• **Your objective**: Look through the data below and extract, unchanged, the lines from the one that contains "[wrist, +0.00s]" to the one that contains "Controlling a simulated", both included.

┄┄┄┄┄┄┄┄┄┄

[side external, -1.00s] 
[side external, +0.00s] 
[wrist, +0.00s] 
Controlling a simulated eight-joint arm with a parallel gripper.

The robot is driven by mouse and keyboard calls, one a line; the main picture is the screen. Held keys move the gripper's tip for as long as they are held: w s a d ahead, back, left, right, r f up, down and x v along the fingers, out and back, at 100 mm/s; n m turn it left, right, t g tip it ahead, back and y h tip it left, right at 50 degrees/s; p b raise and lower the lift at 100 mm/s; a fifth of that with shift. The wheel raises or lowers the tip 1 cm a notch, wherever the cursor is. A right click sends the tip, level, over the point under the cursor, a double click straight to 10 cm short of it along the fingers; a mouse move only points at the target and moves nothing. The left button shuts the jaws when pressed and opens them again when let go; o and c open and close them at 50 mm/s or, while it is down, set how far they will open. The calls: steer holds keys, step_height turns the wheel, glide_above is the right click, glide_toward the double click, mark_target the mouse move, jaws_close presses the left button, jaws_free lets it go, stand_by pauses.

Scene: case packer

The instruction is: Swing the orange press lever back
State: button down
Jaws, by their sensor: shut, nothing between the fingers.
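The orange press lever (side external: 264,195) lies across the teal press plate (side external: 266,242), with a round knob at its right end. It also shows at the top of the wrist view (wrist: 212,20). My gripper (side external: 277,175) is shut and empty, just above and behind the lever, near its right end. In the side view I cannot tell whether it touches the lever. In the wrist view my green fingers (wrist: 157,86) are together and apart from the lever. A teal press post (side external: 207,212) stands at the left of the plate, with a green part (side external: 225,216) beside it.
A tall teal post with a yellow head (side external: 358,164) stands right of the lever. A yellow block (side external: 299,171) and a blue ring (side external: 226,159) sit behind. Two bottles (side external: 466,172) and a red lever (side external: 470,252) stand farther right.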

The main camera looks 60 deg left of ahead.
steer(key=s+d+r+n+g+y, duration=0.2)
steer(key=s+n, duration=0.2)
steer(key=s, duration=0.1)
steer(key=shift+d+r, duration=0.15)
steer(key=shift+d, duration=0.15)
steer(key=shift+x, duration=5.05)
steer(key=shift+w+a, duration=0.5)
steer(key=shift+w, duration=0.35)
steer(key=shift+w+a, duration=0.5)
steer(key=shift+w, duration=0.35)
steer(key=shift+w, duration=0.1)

┄┄┄┄┄┄┄┄┄┄

• **Written answer**:
[wrist, +0.00s] 
Controlling a simulated eight-joint arm with a parallel gripper.

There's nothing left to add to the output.